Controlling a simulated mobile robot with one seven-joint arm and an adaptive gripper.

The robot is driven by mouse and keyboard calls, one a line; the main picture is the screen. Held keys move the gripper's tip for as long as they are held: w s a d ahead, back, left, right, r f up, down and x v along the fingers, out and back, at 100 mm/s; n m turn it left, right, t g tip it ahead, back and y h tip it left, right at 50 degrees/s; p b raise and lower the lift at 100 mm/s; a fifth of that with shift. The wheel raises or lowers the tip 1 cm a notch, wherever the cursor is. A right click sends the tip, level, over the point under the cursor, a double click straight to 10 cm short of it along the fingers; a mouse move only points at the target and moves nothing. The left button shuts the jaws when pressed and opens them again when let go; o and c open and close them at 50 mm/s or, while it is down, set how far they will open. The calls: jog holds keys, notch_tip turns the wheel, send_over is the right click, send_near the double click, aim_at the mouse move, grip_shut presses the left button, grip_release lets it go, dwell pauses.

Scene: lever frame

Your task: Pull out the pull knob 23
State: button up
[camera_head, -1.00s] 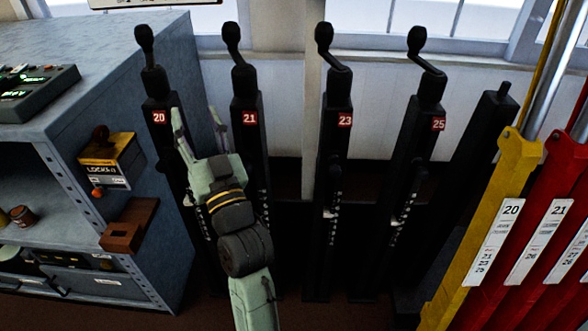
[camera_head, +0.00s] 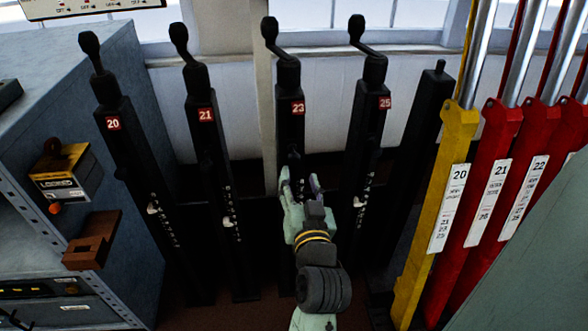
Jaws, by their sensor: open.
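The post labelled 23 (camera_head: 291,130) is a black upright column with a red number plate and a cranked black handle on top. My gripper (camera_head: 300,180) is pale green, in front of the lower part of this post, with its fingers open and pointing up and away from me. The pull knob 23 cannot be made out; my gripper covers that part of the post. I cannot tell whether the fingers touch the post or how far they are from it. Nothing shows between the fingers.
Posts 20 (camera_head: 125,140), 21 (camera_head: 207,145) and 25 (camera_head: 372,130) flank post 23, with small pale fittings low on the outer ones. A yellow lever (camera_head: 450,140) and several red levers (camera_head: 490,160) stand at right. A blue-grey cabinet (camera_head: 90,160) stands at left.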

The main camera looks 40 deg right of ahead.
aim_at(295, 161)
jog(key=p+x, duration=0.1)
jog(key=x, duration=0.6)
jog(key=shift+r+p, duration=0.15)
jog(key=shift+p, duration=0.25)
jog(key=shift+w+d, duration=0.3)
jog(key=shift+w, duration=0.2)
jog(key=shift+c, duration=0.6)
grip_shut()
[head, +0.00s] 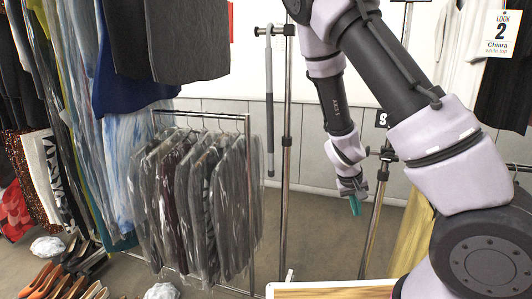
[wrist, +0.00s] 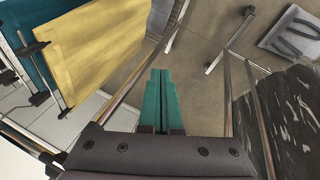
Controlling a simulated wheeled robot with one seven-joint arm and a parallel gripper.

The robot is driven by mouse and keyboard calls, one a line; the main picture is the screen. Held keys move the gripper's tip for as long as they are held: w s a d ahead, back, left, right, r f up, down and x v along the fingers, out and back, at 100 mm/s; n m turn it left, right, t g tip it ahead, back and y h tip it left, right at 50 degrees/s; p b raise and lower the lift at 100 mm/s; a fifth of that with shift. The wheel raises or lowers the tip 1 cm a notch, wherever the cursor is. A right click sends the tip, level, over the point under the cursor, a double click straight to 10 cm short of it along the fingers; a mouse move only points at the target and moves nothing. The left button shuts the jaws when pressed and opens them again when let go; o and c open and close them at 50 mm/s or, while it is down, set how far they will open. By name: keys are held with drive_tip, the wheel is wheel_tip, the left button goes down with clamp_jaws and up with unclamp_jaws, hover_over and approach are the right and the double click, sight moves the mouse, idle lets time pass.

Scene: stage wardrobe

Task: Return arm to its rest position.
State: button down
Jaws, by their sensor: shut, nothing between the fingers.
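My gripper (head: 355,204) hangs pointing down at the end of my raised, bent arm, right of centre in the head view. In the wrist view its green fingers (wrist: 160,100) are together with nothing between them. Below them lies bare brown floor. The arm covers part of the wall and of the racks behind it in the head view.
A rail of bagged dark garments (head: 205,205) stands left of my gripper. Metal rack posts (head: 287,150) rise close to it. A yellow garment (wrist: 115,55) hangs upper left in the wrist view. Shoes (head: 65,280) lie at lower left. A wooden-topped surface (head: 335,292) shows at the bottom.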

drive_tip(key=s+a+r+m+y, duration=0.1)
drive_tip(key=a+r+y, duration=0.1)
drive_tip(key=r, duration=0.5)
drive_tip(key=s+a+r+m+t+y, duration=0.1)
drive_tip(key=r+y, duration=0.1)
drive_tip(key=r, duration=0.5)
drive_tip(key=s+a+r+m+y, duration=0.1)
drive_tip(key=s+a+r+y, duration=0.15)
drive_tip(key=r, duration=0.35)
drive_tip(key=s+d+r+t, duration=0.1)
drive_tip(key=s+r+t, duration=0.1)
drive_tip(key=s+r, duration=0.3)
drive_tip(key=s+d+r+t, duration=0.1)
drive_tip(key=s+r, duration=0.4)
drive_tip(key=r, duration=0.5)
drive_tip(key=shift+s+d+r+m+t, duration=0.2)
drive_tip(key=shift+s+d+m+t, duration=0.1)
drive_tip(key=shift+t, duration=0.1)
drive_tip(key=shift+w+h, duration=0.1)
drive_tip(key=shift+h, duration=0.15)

■ **Exercise prompt**
Copy each line above containing the string "simulated".

■ **Problem solution**
Controlling a simulated mobile robot with one seven-joint arm and an adaptive gripper.
Controlling a simulated wheeled robot with one seven-joint arm and a parallel gripper.

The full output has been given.